Brandt (1997, p.47) chooses to categorize the directories and search engines as one. He states that "Almost any grouping of computerized information that can be searched electronically could qualify as a search engine." Notess (1997a) and Minkel (1997) are the only authors who distinguish the two types of search tools. Most of the other references used to write this paper group search engines and directories together in their writings, and while usually mentioning both, do not distinguish their differences.
When a person uses a search engine, the result will often be too many or not enough hits, (responses that meet the requested search parameters) and, in some cases, inappropriate returns.
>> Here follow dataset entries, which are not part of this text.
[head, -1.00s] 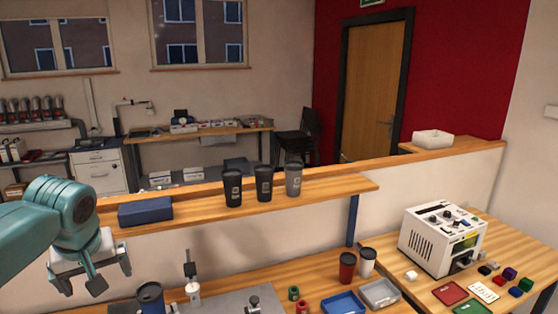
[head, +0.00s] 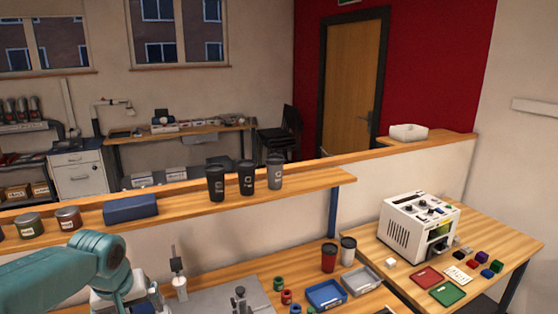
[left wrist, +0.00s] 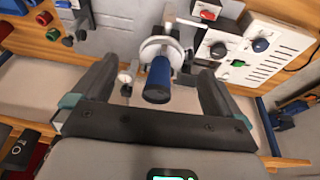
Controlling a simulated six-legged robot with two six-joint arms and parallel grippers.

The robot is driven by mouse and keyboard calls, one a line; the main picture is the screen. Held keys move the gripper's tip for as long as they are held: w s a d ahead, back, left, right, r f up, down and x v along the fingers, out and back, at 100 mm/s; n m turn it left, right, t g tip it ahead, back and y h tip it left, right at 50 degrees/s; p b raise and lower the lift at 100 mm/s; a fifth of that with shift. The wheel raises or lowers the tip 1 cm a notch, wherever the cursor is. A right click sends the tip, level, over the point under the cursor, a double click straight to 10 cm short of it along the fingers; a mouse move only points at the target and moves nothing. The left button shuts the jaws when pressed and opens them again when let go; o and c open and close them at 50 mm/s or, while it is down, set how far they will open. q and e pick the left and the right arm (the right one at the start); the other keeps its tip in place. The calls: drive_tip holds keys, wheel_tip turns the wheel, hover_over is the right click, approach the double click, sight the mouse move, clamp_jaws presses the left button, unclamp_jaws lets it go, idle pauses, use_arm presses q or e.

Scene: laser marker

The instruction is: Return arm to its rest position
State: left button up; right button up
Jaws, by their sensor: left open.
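My left arm comes in from the left in the head view, with its gripper (head: 138,308) low at the bottom edge, partly cut off. In the left wrist view the gripper (left wrist: 158,72) is open, its two dark fingers well apart. A blue tumbler (left wrist: 158,82) shows between and beyond the fingers, next to a white and grey round fixture (left wrist: 163,47). I see no finger touching it, but its distance is hard to tell. In the head view the tumbler is hidden. My right gripper is not in view.
The wooden shelf (head: 300,186) crosses behind my arm, bearing dark tumblers (head: 247,178), a blue box (head: 131,209) and jars (head: 68,218). A blue tray (head: 326,293), a grey tray (head: 360,281) and a white control box (head: 419,227) stand to the right. A grey fixture (head: 240,300) is near the gripper.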

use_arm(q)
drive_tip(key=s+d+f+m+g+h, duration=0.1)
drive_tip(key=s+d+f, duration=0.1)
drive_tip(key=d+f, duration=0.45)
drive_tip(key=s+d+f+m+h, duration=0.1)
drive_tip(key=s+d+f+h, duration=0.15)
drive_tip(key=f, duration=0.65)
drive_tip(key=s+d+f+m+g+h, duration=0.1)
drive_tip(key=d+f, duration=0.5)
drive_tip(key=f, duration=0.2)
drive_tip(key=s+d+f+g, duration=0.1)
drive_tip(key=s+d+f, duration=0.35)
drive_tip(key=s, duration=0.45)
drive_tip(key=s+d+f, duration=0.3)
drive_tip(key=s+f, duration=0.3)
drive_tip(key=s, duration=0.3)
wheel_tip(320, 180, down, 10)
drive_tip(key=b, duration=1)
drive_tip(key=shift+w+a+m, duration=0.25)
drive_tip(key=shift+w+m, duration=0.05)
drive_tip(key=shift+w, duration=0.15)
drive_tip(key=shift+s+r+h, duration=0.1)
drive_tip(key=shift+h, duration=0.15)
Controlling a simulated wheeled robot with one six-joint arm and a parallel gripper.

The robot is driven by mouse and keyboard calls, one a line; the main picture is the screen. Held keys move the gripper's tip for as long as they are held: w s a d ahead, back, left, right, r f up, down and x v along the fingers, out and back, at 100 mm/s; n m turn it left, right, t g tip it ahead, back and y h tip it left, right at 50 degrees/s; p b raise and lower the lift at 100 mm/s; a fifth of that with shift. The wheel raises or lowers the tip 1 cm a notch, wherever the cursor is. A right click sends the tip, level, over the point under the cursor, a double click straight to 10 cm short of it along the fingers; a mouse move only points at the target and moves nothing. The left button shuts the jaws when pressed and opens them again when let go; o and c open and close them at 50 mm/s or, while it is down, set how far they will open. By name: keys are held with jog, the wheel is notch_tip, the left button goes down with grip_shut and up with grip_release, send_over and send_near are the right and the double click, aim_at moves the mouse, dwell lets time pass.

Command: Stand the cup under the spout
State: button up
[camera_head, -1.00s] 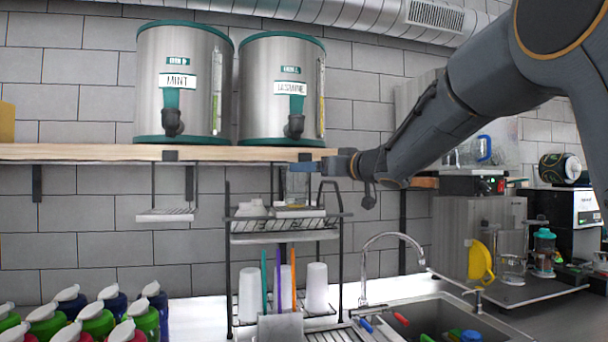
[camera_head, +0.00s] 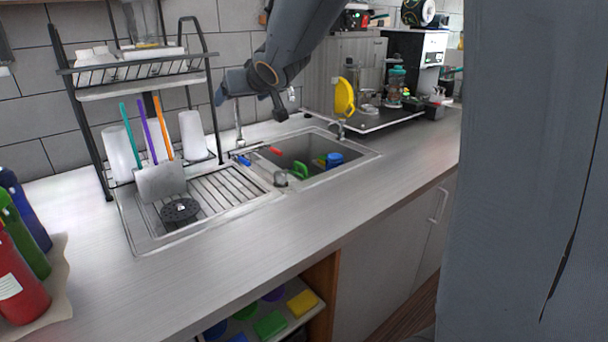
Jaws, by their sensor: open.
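A clear cup (camera_head: 145,22) is partly cut off by the top edge at the upper left. It appears upright over a small white slatted tray (camera_head: 150,52) at the drying rack's upper level. I cannot tell exactly what bears it. My gripper (camera_head: 221,93) is open and empty, to the right of the rack and lower than the cup, apart from it. The spouts and their steel dispensers are out of view above.
The two-level drying rack (camera_head: 88,150) holds white cups and colored utensils. A sink (camera_head: 320,150) with a faucet lies to its right. Bottles (camera_head: 18,270) stand at the left edge. The front counter (camera_head: 230,255) is clear. My own large grey part blocks the right side.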

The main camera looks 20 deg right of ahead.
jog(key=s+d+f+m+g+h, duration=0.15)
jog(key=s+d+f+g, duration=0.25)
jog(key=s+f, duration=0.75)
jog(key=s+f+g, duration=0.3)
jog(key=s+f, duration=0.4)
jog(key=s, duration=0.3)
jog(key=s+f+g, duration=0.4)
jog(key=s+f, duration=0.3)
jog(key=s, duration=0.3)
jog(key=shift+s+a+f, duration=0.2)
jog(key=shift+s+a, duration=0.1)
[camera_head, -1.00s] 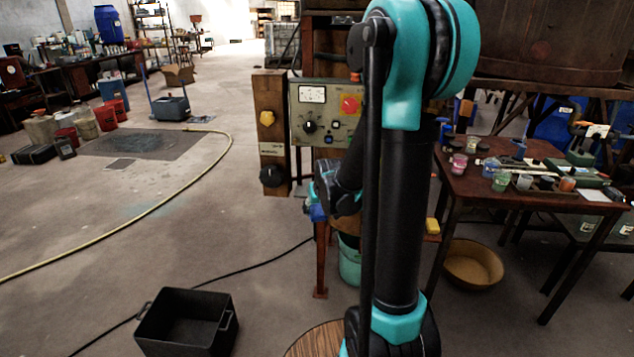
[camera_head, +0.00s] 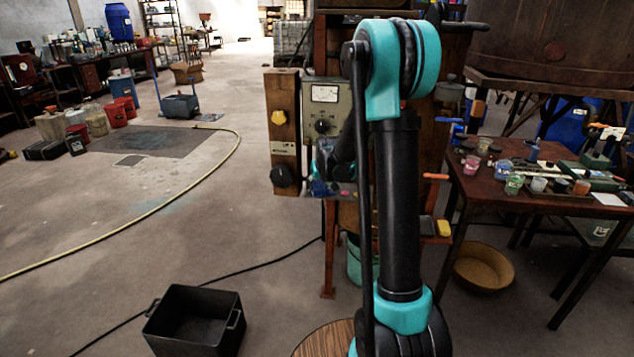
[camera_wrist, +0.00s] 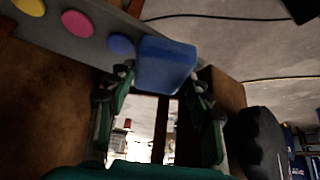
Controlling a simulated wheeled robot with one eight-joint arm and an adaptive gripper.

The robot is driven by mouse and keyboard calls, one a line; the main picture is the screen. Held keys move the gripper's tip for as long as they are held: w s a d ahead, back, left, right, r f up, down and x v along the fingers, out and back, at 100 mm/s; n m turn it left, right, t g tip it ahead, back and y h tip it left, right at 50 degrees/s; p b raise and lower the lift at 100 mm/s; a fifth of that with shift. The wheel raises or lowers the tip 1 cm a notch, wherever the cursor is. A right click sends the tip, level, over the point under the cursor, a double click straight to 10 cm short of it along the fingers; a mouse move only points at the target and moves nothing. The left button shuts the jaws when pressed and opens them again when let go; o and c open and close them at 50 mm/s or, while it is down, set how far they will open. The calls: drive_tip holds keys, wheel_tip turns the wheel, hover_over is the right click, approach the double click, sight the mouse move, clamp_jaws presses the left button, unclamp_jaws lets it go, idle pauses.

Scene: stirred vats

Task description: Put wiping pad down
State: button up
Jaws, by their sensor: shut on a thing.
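The wiping pad (camera_wrist: 168,64) is a blue block in the wrist view. My gripper (camera_wrist: 162,80) is shut on it, one finger at each side. The pad is beside the end of a grey ledge (camera_wrist: 98,35) that bears yellow, pink and blue round spots; I cannot tell whether it touches the ledge. In the head view my gripper (camera_head: 326,160) is in front of the control panel's lower left, partly hidden by my arm. A small blue patch shows just below it, too small to tell pad from spot.
The grey control panel (camera_head: 324,98) stands beside a wooden post (camera_head: 284,150) with a yellow knob and a black knob. A table with jars (camera_head: 480,190) is at the right. A black bin (camera_head: 195,320) and a tan bowl (camera_head: 484,268) stand on the floor. Open floor lies left.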

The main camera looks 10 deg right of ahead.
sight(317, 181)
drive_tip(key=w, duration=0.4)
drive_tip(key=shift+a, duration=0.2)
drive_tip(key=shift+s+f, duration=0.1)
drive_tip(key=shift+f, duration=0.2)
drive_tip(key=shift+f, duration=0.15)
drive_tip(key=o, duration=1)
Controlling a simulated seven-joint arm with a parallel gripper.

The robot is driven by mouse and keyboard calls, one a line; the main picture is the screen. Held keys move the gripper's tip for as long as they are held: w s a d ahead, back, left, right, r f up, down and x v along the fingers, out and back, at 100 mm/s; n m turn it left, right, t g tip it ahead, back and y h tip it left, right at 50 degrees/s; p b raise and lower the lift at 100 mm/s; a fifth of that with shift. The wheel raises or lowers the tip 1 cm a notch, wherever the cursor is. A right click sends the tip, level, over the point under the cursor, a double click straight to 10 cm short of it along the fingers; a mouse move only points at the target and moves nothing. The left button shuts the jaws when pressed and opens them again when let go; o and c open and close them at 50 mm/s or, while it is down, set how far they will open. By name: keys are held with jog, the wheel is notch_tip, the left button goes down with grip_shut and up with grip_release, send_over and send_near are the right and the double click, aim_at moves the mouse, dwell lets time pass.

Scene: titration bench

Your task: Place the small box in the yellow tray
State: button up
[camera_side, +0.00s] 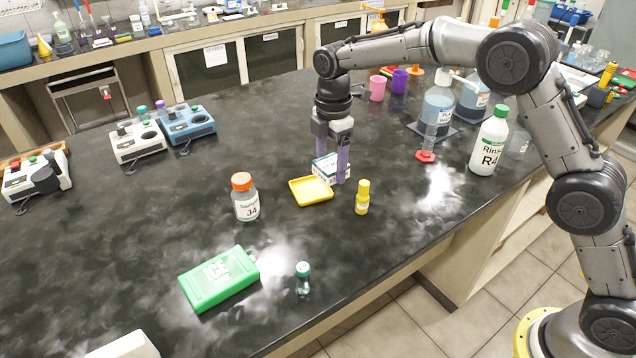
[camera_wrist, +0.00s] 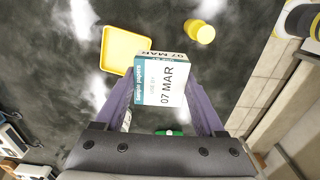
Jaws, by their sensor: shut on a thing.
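The small box (camera_side: 322,170) is white and teal, with a "07 MAR" label that shows in the wrist view (camera_wrist: 162,84). My gripper (camera_side: 332,172) points down and is shut on the box, with one purple finger on each side of it. The yellow tray (camera_side: 311,191) lies flat and looks empty. It is right beside the box, on its near left side in the side view. In the wrist view the tray (camera_wrist: 121,50) is beyond the box, which overlaps its right edge in the picture. I cannot tell whether the box touches the bench or hangs just above it.
A small yellow bottle (camera_side: 362,197) stands close to the right of the tray. An orange-capped bottle (camera_side: 245,200) stands to its left. A white rinse bottle (camera_side: 489,143) stands right of my gripper.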

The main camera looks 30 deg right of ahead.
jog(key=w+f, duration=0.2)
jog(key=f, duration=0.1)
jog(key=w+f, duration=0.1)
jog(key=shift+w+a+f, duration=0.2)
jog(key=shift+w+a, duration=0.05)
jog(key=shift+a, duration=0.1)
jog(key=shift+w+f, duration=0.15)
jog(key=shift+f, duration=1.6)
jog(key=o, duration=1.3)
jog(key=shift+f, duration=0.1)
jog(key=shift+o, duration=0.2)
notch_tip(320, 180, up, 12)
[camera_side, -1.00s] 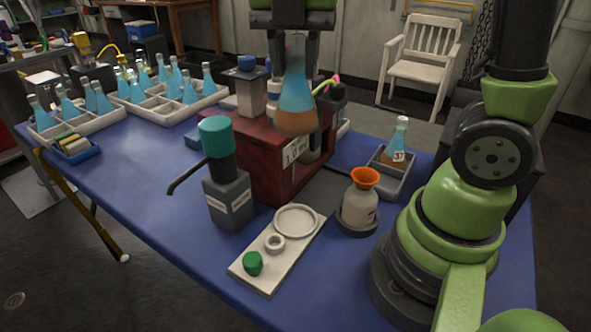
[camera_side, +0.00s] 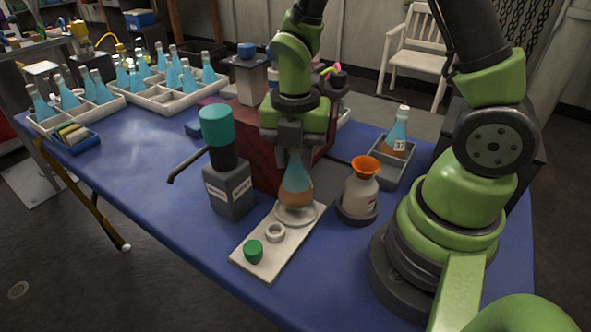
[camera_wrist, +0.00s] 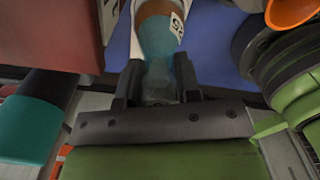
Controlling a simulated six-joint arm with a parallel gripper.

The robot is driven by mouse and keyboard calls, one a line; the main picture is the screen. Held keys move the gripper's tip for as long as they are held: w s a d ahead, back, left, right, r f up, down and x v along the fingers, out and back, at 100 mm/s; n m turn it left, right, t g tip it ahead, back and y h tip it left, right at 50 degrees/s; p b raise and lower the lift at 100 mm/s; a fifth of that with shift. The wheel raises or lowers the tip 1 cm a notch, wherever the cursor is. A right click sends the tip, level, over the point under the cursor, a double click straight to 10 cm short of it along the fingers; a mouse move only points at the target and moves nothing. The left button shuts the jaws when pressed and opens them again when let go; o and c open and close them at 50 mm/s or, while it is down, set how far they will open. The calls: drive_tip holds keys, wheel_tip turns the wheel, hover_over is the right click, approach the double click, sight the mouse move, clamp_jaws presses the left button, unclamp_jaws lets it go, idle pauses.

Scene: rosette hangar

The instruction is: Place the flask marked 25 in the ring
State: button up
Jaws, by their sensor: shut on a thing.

The cause for these problems could be an inappropriate choice of search engine, search parameters that are either too wide or too narrow, search terms that are either incorrect or poorly stated, or the fact that the information is not actually on the Internet.
Another not unexpected response to the Web community's request, when asking for information searches, is for the service providers to produce more and more search engines. There are at least 200 available now. See The Searcher (Lacombe, 1997), Global Searches, (O'Shea, 1997), and Tools for Web Exploration (Waterluv, 1997) for lists.
Many books exist as well with listings of search engines, and there are also many "web yellow pages" being produced, which list sites by category.
Cost also becomes a factor when searching for some piece of information. Speaking as an information specialist, Bates (1997, p.47) asks "Is my time worth more than the $4.00 I save when I retrieve that Washington Post article from its Web page, or is it a net savings for me to download it from Dow Jones News/retrieval?"
The user must choose the correct search words and know how to run the search. To try to eliminate some of the problems associated with poor or incorrectly worded search parameters, Notess (1997a, p.65) states "Unique keywords, especially ones that uniquely identify a topic, are much better suited to large search engine queries." This may, however, result in too few or no responses, and, in some cases result in overwhelming responses, as he illustrates: "A search for "drosophila" finds thousands of hits due to the vast amount of information on the fly, so you may want to try that one in a subject directory." (Notess (1997A, p.66) The searcher obviously cannot afford to search through that number of responses.
Another cause of too few responses, (or none at all), noted by only one author (Levine, 1997, p.107), in a sidebar entitled The number one reason your searches don't find anything, writes "Well, maybe not your number-one reason, but our number-one reason: We spelled one of the search words wrong. Check carefully." This, of course, can cause great frustration.
Study the way that search engines work, and one finds that the logic of the search engine is similar to that of a reference librarian answering a question. The patron, or user, inserts the search term or terms, and then the search engine goes out onto the Web and finds the word or words specified. Similarly, a reference librarian has to translate a question into a few major words (usually nouns or noun phrases) with which to search the available resources.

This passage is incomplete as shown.